* [Your objective]:
Skip any picture you find and retype all the remaining lines exactly.
※ ※ ※
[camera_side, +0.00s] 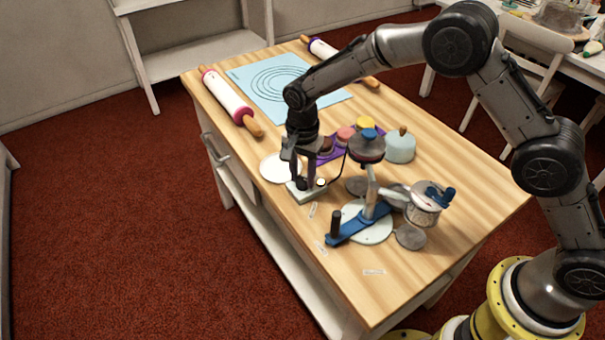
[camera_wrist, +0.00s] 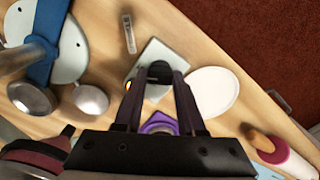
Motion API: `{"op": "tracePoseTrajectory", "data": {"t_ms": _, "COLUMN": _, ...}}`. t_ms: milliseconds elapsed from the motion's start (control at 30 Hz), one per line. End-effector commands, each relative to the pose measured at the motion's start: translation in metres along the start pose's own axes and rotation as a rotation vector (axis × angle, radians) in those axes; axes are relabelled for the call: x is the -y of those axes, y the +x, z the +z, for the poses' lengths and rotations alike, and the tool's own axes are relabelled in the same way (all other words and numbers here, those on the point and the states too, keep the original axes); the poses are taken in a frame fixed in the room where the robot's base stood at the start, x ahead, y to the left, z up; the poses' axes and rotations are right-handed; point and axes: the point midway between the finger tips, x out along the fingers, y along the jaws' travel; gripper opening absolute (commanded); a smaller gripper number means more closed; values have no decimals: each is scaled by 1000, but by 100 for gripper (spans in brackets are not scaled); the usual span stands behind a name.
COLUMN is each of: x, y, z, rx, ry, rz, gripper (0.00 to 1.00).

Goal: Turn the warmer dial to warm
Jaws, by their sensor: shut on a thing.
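The warmer (camera_side: 296,195) is a small pale square box near the table's left edge in the side view. In the wrist view the warmer (camera_wrist: 162,48) lies under my fingers. Its dark round dial (camera_wrist: 160,69) sits between my fingertips. My gripper (camera_side: 309,185) points down over the warmer, and in the wrist view my gripper (camera_wrist: 159,78) is shut on the dial. The fingers cover part of the dial, so I cannot read its setting or any marks.
A white round disc (camera_side: 281,167) lies beside the warmer. A turntable stand with a blue bar (camera_side: 358,223) and a crank pot (camera_side: 424,205) stand to the right. Coloured jars (camera_side: 345,135) are close behind. A blue mat (camera_side: 280,88) and rolling pins (camera_side: 228,97) lie at the far end.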

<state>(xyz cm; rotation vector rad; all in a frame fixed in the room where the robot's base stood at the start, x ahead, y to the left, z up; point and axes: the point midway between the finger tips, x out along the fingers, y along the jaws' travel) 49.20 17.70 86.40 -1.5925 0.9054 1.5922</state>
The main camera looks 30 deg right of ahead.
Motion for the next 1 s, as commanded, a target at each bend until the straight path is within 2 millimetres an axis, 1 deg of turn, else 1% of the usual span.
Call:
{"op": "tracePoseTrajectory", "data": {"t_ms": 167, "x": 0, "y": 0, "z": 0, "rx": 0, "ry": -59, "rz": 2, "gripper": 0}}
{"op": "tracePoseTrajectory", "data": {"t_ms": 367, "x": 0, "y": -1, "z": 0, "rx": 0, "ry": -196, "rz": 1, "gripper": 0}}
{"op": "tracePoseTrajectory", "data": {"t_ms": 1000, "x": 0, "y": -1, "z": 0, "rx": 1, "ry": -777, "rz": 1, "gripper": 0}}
※ ※ ※
* [Completed task]:
[camera_side, +0.00s] 
[camera_wrist, +0.00s] 
Motion API: `{"op": "tracePoseTrajectory", "data": {"t_ms": _, "COLUMN": _, ...}}`. t_ms: milliseconds elapsed from the motion's start (control at 30 Hz), one per line. End-effector commands, each relative to the pose measured at the motion's start: translation in metres along the start pose's own axes and rotation as a rotation vector (axis × angle, radians) in those axes; axes are relabelled for the call: x is the -y of those axes, y the +x, z the +z, for the poses' lengths and rotations alike, and the tool's own axes are relabelled in the same way (all other words and numbers here, those on the point and the states too, keep the original axes); the poses are taken in a frame fixed in the room where the robot's base stood at the start, x ahead, y to the left, z up; the poses' axes and rotations are right-handed; point and axes: the point midway between the finger tips, x out along the fingers, y along the jaws' travel; gripper opening absolute (commanded); a smaller gripper number means more closed; values have no decimals: each is scaled by 1000, but by 100 for gripper (spans in brackets are not scaled); the usual span stands behind a name.
COLUMN is each of: x, y, z, rx, ry, rz, gripper (0.00 to 1.00).

Goal: Turn the warmer dial to warm
Jaws, by their sensor: shut on a thing.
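The warmer (camera_side: 296,195) is a small pale square box near the table's left edge in the side view. In the wrist view the warmer (camera_wrist: 162,48) lies under my fingers. Its dark round dial (camera_wrist: 160,69) sits between my fingertips. My gripper (camera_side: 309,185) points down over the warmer, and in the wrist view my gripper (camera_wrist: 159,78) is shut on the dial. The fingers cover part of the dial, so I cannot read its setting or any marks.
A white round disc (camera_side: 281,167) lies beside the warmer. A turntable stand with a blue bar (camera_side: 358,223) and a crank pot (camera_side: 424,205) stand to the right. Coloured jars (camera_side: 345,135) are close behind. A blue mat (camera_side: 280,88) and rolling pins (camera_side: 228,97) lie at the far end.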

<state>(xyz cm; rotation vector rad; all in a frame fixed in the room where the robot's base stood at the start, x ahead, y to the left, z up; point and axes: the point midway between the finger tips, x out along the fingers, y along the jaws' travel) 49.20 17.70 86.40 -1.5925 0.9054 1.5922</state>
The main camera looks 30 deg right of ahead.
Motion for the next 1 s, as commanded, a target at each bend until the straight path is within 2 millimetres an axis, 1 deg of turn, else 1% of the usual span.
Call:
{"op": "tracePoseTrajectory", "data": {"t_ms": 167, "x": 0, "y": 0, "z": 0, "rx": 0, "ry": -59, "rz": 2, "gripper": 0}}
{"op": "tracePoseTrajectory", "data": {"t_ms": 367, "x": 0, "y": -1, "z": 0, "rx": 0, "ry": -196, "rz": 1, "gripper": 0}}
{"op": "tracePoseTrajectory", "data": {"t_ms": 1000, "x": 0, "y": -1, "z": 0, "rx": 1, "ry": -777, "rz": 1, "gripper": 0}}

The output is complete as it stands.